Quando le chiedevano notizie sulla sua scrittura, così schietta e fredda eppure divorante, lei rispondeva “io scrivo così, è questo il mio modo di scrivere”. Chiudendola con l’eleganza di chi non ha niente da insegnare e per questo insegna molto.

Molte sono le emuli di questa penna chiodata, poche le scrittrici che riescono a sfiorare la sua limpidezza. Una di queste è Rosetta Loy che è riuscita a darne una definizione essenziale eppure pertinente, complice probabilmente la comune natura dei temi di entrambe. Secondo la Loy, nobile penna poco considerata purtroppo oggi, la scrittura della Kristof “non lascia spazio alle divagazioni”. C’è da ricordarselo ogni volta che si pensa che scrivere di sé sia un torto alla nobile arte della Lettere Sacre. La radicalità che la Kristof assume attraverso il linguaggio rende vacua ogni polemica sulla faciloneria dell’autobiografismo. Scrivere di sé è un’etica per la Kristof, come lei stessa mette in bocca a Claus nel primo volume della Trilogia: “Sono convinto, Lucas, che ogni essere umano è nato per scrivere un libro, e per nient’altro. Un libro geniale o un libro mediocre, non importa, ma colui che non scriverà niente è un essere perduto, non ha fatto altro che passare sulla terra senza lasciare traccia“.

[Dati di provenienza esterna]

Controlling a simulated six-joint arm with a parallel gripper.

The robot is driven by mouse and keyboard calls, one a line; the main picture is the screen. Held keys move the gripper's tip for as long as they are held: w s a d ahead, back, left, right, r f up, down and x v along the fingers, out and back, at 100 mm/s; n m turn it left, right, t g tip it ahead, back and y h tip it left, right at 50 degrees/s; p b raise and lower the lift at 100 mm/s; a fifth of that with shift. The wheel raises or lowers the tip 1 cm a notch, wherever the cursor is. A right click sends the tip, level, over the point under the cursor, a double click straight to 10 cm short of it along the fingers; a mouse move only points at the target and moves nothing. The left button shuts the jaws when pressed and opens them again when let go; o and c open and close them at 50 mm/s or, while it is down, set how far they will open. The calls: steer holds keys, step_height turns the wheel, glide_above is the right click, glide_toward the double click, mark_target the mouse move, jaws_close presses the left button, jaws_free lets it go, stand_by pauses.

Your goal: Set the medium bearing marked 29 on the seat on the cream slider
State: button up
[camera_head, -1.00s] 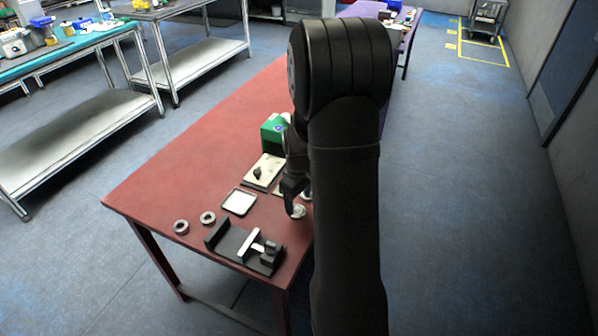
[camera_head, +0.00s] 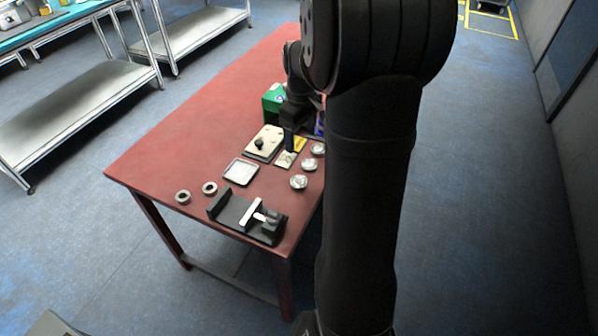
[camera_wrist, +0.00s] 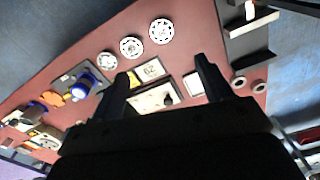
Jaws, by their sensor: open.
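Several silvery bearings lie in a row along the table's right side in the head view: a near one (camera_head: 299,182), a middle one (camera_head: 309,164) and a far one (camera_head: 318,149). They also show in the wrist view, the near one (camera_wrist: 161,31), middle one (camera_wrist: 131,47) and far one (camera_wrist: 107,60). Their marks are too small to read, so I cannot tell which is 29. The cream slider (camera_head: 251,211) lies across a black fixture (camera_head: 226,207); no bearing shows on it. My gripper (camera_wrist: 164,84) is open and empty, above the card and cream plate, beside the bearings.
Two grey rings (camera_head: 183,197) (camera_head: 210,188) lie left of the fixture. A pale square tray (camera_head: 240,172), a cream plate with a black knob (camera_head: 264,142) and a small card (camera_head: 285,160) lie mid-table. A green box (camera_head: 272,100) stands behind.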

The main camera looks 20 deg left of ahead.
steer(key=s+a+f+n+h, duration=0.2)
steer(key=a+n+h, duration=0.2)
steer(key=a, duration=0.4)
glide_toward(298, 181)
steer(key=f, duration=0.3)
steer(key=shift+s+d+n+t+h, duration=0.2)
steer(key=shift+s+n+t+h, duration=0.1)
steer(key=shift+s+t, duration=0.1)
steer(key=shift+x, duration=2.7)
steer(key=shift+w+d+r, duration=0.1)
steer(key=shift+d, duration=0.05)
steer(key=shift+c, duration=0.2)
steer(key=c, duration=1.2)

Tutte le sue opere sono un’ode alla parola, alla lingua, alla magia del linguaggio che diventa storia. Morta nel 2011, lontana dai clamori, grande nella sua umiltà, verso la fine della vita dice di sé: “Non riesco più a leggere i miei libri, perché mi fanno davvero male, o forse è perché assomiglio troppo alla mia scrittura secca, negativa, senza speranza.”